Oui. Dans le cas des jeux Mario en 2D, le contenu du jeu peut changer de manière significative par l’ajout de nouveaux niveaux. Heureusement, comme nous avions ouvert la Mario Cram School, nous disposions cette fois d’un nombre deux fois plus important d’équipiers capables de concevoir des niveaux. C’est aussi dans ce sens que je me suis dit que les jeux Mario et l’idée de contenu additionnel allaient bien ensemble. J’ai commencé par dire très tôt à l’équipe que cela était sensé, car c’était pour Super Mario, et que nous devions trouver des idées.

Iwata :

L’envie d’Amano-san de pouvoir enfin créer des niveaux additionnels s’est articulée juste au bon moment avec ma propre envie d’essayer cela et, dans ce cas, de le faire pour Super Mario. Le fait d’organiser cela à ce moment précis a aussi été rendu possible par la Mario Cram School.

Amano :

Nous avons commencé à réfléchir à différentes choses, et il existe de nombreuses façons d’ajouter des niveaux. Nous avions réussi à créer un mode Pièces en folie solide, nous avons donc décidé d’essayer avec ça.

Iwata :

Pourquoi le mode Pièces en folie est-il approprié à la création de niveaux additionnels ?

Ishikawa :

Eh bien, les stages principaux possèdent un scénario, donc...

Iwata :

L’histoire que l’on connaît bien. (rires)

Ishikawa :

Exactement. La princesse Peach est enlevée et on doit venir à bout du jeu en terminant par une confrontation finale avec Bowser.
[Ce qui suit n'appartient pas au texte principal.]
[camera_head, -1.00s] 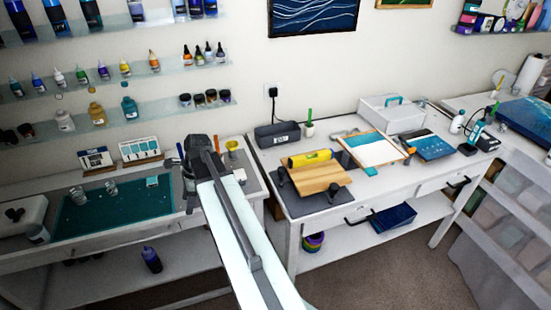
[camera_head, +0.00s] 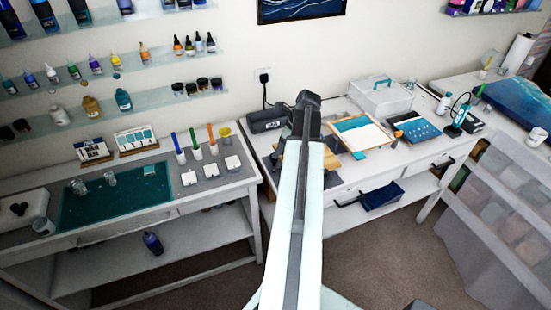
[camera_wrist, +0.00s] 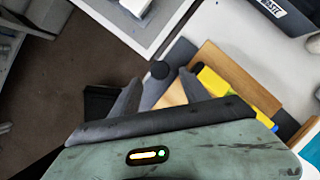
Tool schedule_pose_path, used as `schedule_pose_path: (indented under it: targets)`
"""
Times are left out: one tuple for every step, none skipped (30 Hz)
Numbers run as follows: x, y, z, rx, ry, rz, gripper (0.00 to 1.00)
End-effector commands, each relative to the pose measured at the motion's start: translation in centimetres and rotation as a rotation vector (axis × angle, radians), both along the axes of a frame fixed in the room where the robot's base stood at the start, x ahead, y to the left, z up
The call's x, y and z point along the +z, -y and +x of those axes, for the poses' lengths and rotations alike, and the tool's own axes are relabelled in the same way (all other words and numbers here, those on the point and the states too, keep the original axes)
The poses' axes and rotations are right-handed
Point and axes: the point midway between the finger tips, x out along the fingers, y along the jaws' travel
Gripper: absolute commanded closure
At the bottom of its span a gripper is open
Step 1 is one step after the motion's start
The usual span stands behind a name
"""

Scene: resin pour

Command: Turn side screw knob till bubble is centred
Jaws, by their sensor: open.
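In the wrist view my gripper (camera_wrist: 159,78) is open, its two grey fingers spread. A round black knob (camera_wrist: 160,69) shows between the fingertips; I cannot tell how far beyond them it is. A wooden board (camera_wrist: 238,68) lies to the right, above a dark grey plate (camera_wrist: 178,54). A yellow spirit level (camera_wrist: 222,92) lies on the board, partly hidden by my gripper body. Its bubble cannot be seen. In the head view my gripper end (camera_head: 308,98) is over the right table, and my arm hides most of the board and the level.
A framed panel (camera_head: 362,135) and a blue panel (camera_head: 416,128) lie to the right. The left table holds a teal mat (camera_head: 115,200) and several cups and sticks.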

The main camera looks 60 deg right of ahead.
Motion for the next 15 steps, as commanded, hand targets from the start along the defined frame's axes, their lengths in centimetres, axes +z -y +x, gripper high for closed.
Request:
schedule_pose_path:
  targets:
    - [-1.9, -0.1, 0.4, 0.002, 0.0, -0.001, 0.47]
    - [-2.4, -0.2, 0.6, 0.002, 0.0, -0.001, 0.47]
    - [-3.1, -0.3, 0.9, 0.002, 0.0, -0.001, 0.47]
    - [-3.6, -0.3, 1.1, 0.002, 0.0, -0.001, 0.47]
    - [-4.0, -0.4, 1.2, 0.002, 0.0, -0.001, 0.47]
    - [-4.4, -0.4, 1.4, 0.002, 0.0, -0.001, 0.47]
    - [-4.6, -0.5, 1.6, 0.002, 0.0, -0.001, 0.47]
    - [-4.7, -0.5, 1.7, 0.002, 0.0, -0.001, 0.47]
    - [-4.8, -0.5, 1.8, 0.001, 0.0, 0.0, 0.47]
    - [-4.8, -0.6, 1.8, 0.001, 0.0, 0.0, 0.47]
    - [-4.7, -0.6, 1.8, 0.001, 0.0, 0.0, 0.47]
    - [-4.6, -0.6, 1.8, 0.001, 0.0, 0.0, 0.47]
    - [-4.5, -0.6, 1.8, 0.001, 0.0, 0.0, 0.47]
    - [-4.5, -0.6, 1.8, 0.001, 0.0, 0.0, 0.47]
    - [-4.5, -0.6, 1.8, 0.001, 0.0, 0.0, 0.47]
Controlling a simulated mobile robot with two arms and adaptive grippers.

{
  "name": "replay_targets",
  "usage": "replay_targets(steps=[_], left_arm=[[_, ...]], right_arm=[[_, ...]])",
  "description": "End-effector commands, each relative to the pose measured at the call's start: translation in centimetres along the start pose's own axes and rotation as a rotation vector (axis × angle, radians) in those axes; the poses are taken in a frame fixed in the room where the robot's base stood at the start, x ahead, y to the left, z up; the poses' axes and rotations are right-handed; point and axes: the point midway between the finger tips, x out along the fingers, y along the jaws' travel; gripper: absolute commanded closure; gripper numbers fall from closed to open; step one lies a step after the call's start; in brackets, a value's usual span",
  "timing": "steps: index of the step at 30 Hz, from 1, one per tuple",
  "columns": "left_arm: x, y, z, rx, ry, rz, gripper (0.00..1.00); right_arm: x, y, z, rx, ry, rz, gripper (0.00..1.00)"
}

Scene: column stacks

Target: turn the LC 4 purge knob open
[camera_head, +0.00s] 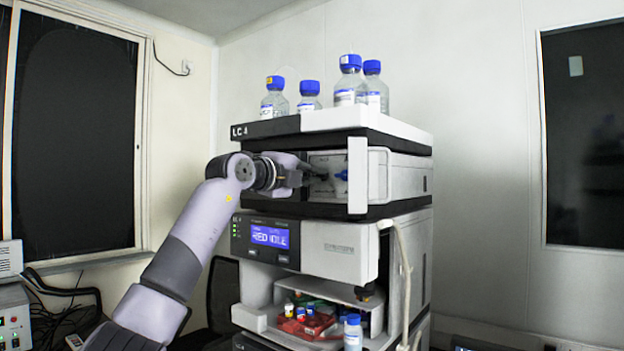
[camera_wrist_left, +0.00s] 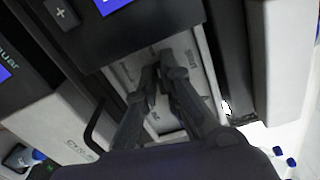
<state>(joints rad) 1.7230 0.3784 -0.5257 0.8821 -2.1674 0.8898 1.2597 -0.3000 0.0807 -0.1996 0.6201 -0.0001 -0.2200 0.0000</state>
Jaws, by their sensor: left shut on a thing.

Si nous avions forcé les choses pour y intégrer des stages additionnels, cela aurait détruit l’ambiance générale.

Iwata :

La note finale n’aurait pas été la bonne.

Ishikawa :

C’est cela. Mais comme il est possible de jouer plusieurs fois rapidement au mode Pièces en folie, cela colle parfaitement.

Amano :

Nous sommes actuellement en train d’y réfléchir, mais nous n’avons encore rien fait.

Iwata :

Je comprends. Vous n’avez pas encore commencé à travailler dessus.

Amano :

C’est cela. Mais nous allons le faire. Nous voulions avoir les impressions des joueurs ayant déjà joué au jeu avant de nous mettre au travail.

Tezuka :

Exact. Nous créerons les stages additionnels en tenant compte de ce qui aura eu du succès dans le stage principal.

Iwata :

C’est là un point important. Miyamoto-san, notamment, insiste sur le fait que si nous créons du contenu additionnel, il doit donner l’impression de réactivité. À mon avis, il se dit que cette approche est le moyen de limiter des réactions comme : « Mais pourquoi ne pas avoir intégré cela dès le départ ?! »

Amano :

En effet.

Iwata :

C’est pour cela que la meilleure manière de procéder est de voir les réactions des joueurs et de diffuser du contenu additionnel de façon réactive.

Iwata Asks
Amano :

Oui. Si nous créons des stages additionnels, alors les joueurs qui y auront joué pourront utiliser StreetPass pour partager leurs données avec des joueurs qu’ils ne connaissent pas, contribuant ainsi à répandre l’information.

Iwata :

Cela ne se passera donc pas comme il y a neuf ans ?

Amano :

Non, je ne crois pas ! Et j’aimerais ajouter très clairement à l’attention de ceux qui déclarent que jusqu’à présent, la série n’était pas très difficile, que cette fois, il est possible de jouer à des stages assez ardus.

Iwata :

Mais vous n’allez pas les rendre tous totalement infernaux, quand même ?

Amano :

Non... Et outre prendre en compte les avis des fans et réfléchir à plusieurs niveaux, j’espère pouvoir créer quelques événements spéciaux auxquels tout le monde pourra participer.